Wills and trusts are both estate planning tools used to convey property in Pennsylvania. Wills and trusts are different because they each offer certain advantages to their creators and beneficiaries. For example, a valid will can help you avoid Pennsylvania’s intestacy law, while a trust can put conditions on the disbursal of the trust’s contents. If you or a family member need help to determine whether to choose a will or a trust, you should speak with an experienced southeast Pennsylvania estate planning lawyer. At Herr Potts and Potts, our lawyers can help you decide which estate planning tool is perfect for your unique needs and assist you in creating a will or trust. Herr Potts and Potts are here to explain the difference between wills and trusts in Pennsylvania.
What Does a Will Do?
A will is a legal document that is typically the foundation of estate planning tools available to residents of Pennsylvania. The creator of the will, also known as the testator, uses a will to distribute real and personal property and other estate assets to beneficiaries he or she named in the will.
When a person executes a will, they should also choose a personal representative or executor to carry out their wishes.

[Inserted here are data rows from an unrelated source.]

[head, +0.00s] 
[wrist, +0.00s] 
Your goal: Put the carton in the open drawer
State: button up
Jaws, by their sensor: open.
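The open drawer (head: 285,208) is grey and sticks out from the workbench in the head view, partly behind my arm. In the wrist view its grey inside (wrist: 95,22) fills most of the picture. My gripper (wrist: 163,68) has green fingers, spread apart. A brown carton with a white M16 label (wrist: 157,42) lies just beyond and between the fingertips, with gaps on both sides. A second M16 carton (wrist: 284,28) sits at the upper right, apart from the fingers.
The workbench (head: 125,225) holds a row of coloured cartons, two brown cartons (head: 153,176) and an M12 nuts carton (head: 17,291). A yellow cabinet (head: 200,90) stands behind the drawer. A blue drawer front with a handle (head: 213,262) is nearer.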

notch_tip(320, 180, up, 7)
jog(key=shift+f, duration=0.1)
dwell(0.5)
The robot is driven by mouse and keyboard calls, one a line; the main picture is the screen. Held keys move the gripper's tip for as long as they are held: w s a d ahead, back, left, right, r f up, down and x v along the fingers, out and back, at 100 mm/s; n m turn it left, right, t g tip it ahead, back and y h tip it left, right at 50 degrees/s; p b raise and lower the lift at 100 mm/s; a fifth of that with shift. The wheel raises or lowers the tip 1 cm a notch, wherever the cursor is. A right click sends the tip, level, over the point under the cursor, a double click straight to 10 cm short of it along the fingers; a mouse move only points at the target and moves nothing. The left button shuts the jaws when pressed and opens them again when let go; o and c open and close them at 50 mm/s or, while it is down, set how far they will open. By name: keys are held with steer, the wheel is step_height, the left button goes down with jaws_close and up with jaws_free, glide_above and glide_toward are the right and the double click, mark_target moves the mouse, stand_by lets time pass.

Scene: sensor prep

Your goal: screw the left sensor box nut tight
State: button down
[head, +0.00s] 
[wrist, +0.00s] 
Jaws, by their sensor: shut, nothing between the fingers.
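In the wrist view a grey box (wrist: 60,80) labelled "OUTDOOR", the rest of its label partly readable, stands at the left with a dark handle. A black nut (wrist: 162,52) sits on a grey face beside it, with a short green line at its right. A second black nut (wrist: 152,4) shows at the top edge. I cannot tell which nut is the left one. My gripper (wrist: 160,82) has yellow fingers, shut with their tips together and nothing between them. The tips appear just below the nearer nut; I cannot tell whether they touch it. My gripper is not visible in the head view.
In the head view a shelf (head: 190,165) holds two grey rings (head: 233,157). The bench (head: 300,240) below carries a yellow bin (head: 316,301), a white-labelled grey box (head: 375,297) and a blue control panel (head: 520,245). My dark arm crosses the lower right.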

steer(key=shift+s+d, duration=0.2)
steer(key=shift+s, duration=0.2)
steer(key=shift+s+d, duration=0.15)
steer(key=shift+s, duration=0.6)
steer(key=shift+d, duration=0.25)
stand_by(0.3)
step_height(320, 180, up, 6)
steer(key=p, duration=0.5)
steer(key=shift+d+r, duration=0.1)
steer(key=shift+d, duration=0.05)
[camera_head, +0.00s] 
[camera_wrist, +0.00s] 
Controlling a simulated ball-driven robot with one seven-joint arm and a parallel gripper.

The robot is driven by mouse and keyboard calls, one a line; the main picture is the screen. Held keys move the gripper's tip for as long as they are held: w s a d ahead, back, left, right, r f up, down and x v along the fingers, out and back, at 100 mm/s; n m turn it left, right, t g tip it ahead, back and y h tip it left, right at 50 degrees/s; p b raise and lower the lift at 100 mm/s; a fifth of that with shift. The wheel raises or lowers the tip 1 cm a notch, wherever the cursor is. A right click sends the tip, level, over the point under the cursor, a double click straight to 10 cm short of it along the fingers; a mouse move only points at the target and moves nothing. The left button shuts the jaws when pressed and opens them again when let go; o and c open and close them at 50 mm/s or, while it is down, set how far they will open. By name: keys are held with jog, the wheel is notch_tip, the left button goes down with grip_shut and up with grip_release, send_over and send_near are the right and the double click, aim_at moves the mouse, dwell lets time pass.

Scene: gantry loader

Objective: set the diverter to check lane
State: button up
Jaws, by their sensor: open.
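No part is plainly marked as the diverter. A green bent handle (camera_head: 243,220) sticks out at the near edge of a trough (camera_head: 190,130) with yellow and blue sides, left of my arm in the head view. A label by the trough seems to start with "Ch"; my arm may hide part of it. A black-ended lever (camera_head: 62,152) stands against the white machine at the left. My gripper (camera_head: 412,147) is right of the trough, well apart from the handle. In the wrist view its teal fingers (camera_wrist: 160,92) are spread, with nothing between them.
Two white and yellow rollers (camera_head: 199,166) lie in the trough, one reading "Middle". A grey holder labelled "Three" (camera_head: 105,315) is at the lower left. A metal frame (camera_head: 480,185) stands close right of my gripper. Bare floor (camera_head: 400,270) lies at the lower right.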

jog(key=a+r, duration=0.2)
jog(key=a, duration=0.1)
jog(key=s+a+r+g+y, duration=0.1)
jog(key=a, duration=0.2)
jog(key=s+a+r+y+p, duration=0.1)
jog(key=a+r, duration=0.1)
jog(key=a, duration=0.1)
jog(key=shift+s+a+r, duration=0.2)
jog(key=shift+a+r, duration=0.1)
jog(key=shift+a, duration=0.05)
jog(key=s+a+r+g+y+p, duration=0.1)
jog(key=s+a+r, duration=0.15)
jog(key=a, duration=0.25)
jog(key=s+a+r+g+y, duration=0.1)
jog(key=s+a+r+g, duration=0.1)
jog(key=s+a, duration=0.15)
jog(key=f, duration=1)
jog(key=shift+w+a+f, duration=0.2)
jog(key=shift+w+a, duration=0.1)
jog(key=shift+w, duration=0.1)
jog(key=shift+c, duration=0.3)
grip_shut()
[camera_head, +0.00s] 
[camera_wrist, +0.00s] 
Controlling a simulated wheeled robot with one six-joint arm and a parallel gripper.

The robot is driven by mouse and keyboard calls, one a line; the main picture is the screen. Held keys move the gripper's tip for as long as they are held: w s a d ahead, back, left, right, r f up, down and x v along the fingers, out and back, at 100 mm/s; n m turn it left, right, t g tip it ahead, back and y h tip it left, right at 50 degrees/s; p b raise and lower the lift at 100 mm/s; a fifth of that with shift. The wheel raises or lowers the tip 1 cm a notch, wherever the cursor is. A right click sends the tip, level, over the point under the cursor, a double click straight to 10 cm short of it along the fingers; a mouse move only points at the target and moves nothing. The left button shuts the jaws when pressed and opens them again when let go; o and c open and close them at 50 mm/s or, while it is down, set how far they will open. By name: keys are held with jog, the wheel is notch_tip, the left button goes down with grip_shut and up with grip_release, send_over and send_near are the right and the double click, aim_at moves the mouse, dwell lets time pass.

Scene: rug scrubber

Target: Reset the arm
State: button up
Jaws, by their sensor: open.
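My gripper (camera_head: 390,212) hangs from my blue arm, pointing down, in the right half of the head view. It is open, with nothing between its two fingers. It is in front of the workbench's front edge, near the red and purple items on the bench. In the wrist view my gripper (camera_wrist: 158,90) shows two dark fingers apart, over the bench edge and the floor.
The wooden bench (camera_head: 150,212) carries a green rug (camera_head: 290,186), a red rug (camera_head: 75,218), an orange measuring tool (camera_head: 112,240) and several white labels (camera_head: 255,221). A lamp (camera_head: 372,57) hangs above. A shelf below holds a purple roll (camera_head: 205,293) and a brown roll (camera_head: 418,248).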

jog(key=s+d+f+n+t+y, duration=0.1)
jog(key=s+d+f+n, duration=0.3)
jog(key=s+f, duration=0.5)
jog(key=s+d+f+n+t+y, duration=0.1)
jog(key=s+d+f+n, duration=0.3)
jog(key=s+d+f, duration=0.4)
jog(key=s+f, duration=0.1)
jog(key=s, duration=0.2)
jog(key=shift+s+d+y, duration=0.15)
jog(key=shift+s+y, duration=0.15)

After the death of a testator, the personal representative must complete a variety of duties before distributing estate assets in accordance with the will, some of these duties are:
- Probating the will and beginning the estate administration process
- Informing all beneficiaries named in the will
- Publishing the testator’s death and posting notice of the estate administration process in local PA publications
- Informing outstanding creditors of the estate administration
- Taking inventory of all estate assets
- Paying all outstanding debts and creditors the estate owed
- Resolve necessary tax matters before completing the administration of the estate
Once a personal representative has completed these tasks, and some others, they can distribute the estate to beneficiaries named by the testator. A will can also be used in other ways like to name a guardian for any minor children you may leave behind or naming a responsible party who can manage any assets left to minor children.
If you die without having a will in Pennsylvania, your estate will be distributed by Pennsylvania’s intestacy laws. To die intestate means to die without a will. Pennsylvania’s intestacy laws essentially create a will for you and divide your property among your closest relatives, like your spouse or children. However, if you do not have a spouse or children, intestacy laws will give your property to your property to your parents or possibly to other distant relatives.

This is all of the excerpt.